Devotional: Simple Truths Shine Through

bshb0“No man is much good unless he believes in God and obeys His laws. So every Scout should have a religion. Religion seems a very simple thing: First, Love and serve God. Second, love and serve your neighbor.” — Baden-Powell from his 1908 book, “Scouting for Boys”

  • Teacher, which is the great commandment in the Law?” And He said to him, “‘You shall love the Lord your God with all your heart, and with all your soul, and with all your mind.’ This is the great and foremost commandment. The second is like it, ‘You shall love your neighbor as yourself.’ On these two commandments depend the whole Law and the Prophets.” – Matthew 22:36-40 (NASB)
  • “He has told you, O man, what is good; and what does the Lord require of you but to do justice, to love kindness, and to walk humbly with your God?” – Micah 6:8 (NASB)

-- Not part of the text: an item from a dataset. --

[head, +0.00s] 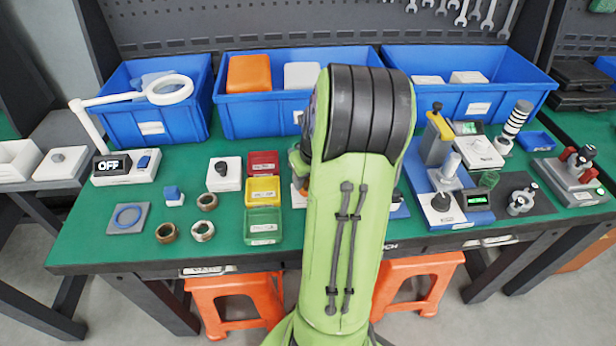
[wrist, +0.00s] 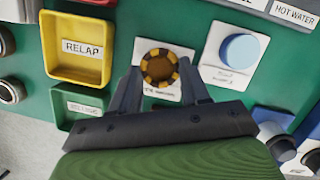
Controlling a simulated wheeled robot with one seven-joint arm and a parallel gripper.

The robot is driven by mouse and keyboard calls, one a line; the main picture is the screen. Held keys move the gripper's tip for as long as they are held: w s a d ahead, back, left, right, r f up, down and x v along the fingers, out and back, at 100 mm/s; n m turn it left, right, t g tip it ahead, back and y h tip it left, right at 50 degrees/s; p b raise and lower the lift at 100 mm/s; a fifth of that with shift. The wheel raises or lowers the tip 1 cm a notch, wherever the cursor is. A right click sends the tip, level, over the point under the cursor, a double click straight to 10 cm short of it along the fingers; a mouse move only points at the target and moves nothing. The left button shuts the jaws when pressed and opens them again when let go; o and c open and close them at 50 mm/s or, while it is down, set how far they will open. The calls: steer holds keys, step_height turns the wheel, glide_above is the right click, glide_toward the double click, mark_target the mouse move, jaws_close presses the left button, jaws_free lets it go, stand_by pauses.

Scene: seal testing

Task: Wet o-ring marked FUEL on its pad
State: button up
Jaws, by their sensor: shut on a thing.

IMGP7180“The atheists….maintain that a religion that has to be learnt from books written by men cannot be a true one. But they don’t seem to see that besides printed books….God has given us as one step the great Book of Nature to read; and they cannot say that there is untruth there – the facts stand before them….I do not suggest Nature Study as a form of worship or as a substitute for religion, but I advocate the understanding of Nature as a step, in certain cases, towards gaining religion.” – BP from “Rovering To Success”, 1930

  • “The heavens are telling of the glory of God; And their expanse is declaring the work of His hands.” – Psalm 19:1 (NASB)
  • “For the wrath of God is revealed from heaven against all ungodliness and unrighteousness of men who suppress the truth in unrighteousness, because that which is known about God is evident within them; for God made it evident to them. For since the creation of the world His invisible attributes, His eternal power and divine nature, have been clearly seen, being understood through what has been made, so that they are without excuse.” – Romans 1:18-20 (NASB)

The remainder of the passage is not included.